THE PROBLEM: Nothing may be dropped or altered: reproduce all the data.

DATA:
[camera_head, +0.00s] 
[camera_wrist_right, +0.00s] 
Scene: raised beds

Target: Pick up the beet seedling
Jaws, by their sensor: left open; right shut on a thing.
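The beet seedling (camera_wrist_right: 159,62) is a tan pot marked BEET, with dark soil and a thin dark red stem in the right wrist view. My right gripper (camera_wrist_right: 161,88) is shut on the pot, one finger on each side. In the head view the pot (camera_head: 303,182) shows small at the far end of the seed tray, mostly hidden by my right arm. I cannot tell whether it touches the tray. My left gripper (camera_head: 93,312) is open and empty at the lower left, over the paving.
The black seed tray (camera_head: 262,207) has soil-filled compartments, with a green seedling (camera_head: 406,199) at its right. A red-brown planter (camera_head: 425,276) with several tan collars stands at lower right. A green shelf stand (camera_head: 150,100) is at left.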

WORKED SOLUTION:
[camera_head, +0.00s] 
[camera_wrist_right, +0.00s] 
Scene: raised beds

Target: Pick up the beet seedling
Jaws, by their sensor: left open; right shut on a thing.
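The beet seedling (camera_wrist_right: 159,62) is a tan pot marked BEET, with dark soil and a thin dark red stem in the right wrist view. My right gripper (camera_wrist_right: 161,88) is shut on the pot, one finger on each side. In the head view the pot (camera_head: 303,182) shows small at the far end of the seed tray, mostly hidden by my right arm. I cannot tell whether it touches the tray. My left gripper (camera_head: 93,312) is open and empty at the lower left, over the paving.
The black seed tray (camera_head: 262,207) has soil-filled compartments, with a green seedling (camera_head: 406,199) at its right. A red-brown planter (camera_head: 425,276) with several tan collars stands at lower right. A green shelf stand (camera_head: 150,100) is at left.

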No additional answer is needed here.